Reproduce the entries word for word, and omit any picture you find in them.
>>
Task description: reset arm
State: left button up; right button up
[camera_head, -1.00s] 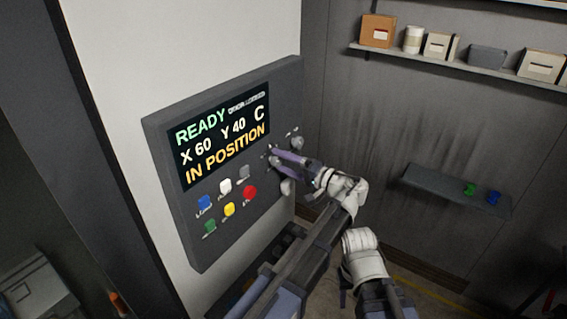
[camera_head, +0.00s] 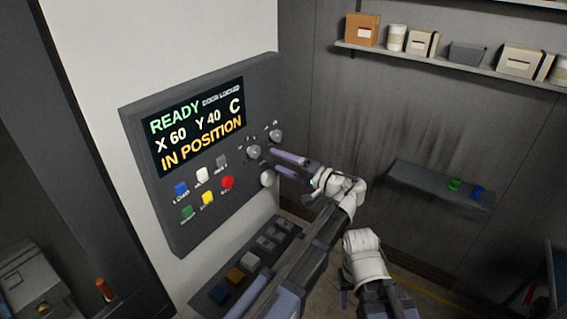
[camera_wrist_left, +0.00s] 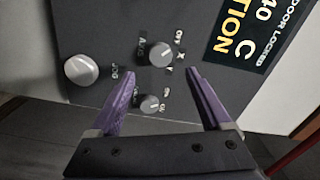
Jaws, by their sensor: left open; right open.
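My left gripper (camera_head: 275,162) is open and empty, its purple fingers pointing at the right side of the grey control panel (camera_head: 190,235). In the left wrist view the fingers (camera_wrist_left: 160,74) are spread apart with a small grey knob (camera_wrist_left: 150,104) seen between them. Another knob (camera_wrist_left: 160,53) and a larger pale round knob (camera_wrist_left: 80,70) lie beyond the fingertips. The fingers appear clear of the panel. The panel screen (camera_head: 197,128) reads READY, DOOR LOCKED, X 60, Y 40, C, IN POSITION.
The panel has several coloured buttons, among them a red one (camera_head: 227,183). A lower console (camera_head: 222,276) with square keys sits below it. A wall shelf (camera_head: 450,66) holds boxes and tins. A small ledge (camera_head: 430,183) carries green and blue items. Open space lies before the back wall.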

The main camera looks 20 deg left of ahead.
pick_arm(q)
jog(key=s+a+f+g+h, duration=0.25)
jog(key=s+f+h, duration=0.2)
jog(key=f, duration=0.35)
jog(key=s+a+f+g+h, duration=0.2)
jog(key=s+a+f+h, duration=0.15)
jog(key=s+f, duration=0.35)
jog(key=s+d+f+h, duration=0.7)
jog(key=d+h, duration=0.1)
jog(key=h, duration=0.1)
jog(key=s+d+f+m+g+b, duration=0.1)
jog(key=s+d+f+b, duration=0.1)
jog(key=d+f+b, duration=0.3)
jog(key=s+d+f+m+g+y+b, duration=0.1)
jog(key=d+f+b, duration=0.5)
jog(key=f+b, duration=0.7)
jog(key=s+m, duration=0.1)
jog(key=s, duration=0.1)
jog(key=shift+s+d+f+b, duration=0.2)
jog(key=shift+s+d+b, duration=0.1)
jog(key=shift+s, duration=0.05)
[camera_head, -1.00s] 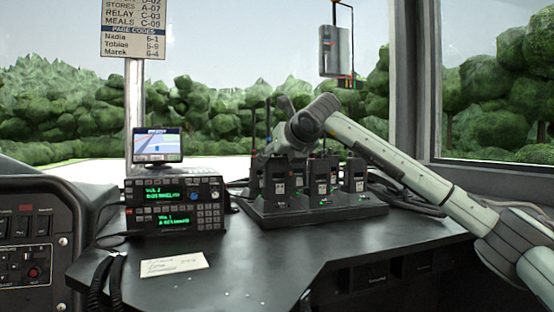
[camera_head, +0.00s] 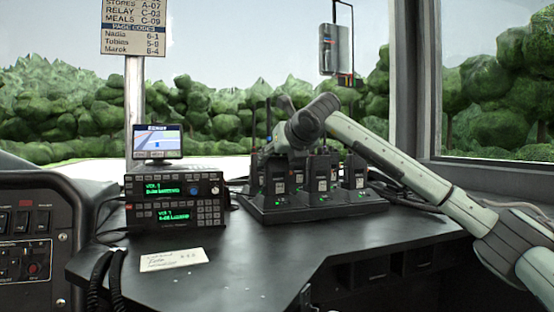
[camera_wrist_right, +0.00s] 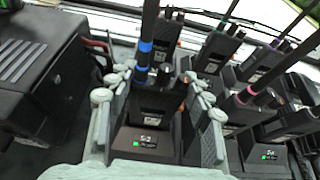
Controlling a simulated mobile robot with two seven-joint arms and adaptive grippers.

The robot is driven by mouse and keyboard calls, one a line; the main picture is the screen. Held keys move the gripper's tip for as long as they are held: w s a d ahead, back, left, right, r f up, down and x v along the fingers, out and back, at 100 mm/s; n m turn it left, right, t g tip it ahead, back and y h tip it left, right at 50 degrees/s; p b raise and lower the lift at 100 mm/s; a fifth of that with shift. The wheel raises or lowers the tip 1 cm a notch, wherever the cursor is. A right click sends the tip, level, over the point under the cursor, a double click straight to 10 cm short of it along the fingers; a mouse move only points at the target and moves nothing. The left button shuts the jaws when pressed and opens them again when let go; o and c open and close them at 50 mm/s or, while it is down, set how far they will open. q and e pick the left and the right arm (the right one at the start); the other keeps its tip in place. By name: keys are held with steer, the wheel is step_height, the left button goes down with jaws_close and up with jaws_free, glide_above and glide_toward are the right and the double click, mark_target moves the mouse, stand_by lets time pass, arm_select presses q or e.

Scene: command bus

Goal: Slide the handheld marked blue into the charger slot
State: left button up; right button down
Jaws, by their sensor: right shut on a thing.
<<
* THE RESPONSE
Task description: reset arm
State: left button up; right button up
[camera_head, -1.00s] 
[camera_head, +0.00s] 
[camera_wrist_left, +0.00s] 
Jaws, by their sensor: left open; right open.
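My left gripper (camera_head: 275,162) is open and empty, its purple fingers pointing at the right side of the grey control panel (camera_head: 190,235). In the left wrist view the fingers (camera_wrist_left: 160,74) are spread apart with a small grey knob (camera_wrist_left: 150,104) seen between them. Another knob (camera_wrist_left: 160,53) and a larger pale round knob (camera_wrist_left: 80,70) lie beyond the fingertips. The fingers appear clear of the panel. The panel screen (camera_head: 197,128) reads READY, DOOR LOCKED, X 60, Y 40, C, IN POSITION.
The panel has several coloured buttons, among them a red one (camera_head: 227,183). A lower console (camera_head: 222,276) with square keys sits below it. A wall shelf (camera_head: 450,66) holds boxes and tins. A small ledge (camera_head: 430,183) carries green and blue items. Open space lies before the back wall.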

The main camera looks 20 deg left of ahead.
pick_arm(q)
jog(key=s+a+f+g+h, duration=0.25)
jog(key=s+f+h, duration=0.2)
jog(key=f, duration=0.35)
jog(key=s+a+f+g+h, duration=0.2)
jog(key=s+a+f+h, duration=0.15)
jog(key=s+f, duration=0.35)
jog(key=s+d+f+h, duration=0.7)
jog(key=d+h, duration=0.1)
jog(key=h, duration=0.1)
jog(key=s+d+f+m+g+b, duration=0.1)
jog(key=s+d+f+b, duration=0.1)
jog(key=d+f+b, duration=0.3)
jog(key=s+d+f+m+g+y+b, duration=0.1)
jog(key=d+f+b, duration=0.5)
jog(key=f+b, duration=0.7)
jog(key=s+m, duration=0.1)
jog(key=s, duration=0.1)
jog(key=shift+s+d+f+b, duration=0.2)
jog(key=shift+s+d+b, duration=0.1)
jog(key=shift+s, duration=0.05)
[camera_head, -1.00s] 
[camera_head, +0.00s] 
[camera_wrist_right, +0.00s] 
Controlling a simulated mobile robot with two seven-joint arms and adaptive grippers.

The robot is driven by mouse and keyboard calls, one a line; the main picture is the screen. Held keys move the gripper's tip for as long as they are held: w s a d ahead, back, left, right, r f up, down and x v along the fingers, out and back, at 100 mm/s; n m turn it left, right, t g tip it ahead, back and y h tip it left, right at 50 degrees/s; p b raise and lower the lift at 100 mm/s; a fifth of that with shift. The wheel raises or lowers the tip 1 cm a notch, wherever the cursor is. A right click sends the tip, level, over the point under the cursor, a double click straight to 10 cm short of it along the fingers; a mouse move only points at the target and moves nothing. The left button shuts the jaws when pressed and opens them again when let go; o and c open and close them at 50 mm/s or, while it is down, set how far they will open. q and e pick the left and the right arm (the right one at the start); the other keeps its tip in place. By name: keys are held with steer, the wheel is step_height, the left button goes down with jaws_close and up with jaws_free, glide_above and glide_toward are the right and the double click, mark_target moves the mouse, stand_by lets time pass, arm_select presses q or e.

Scene: command bus

Goal: Slide the handheld marked blue into the charger slot
State: left button up; right button down
Jaws, by their sensor: right shut on a thing.

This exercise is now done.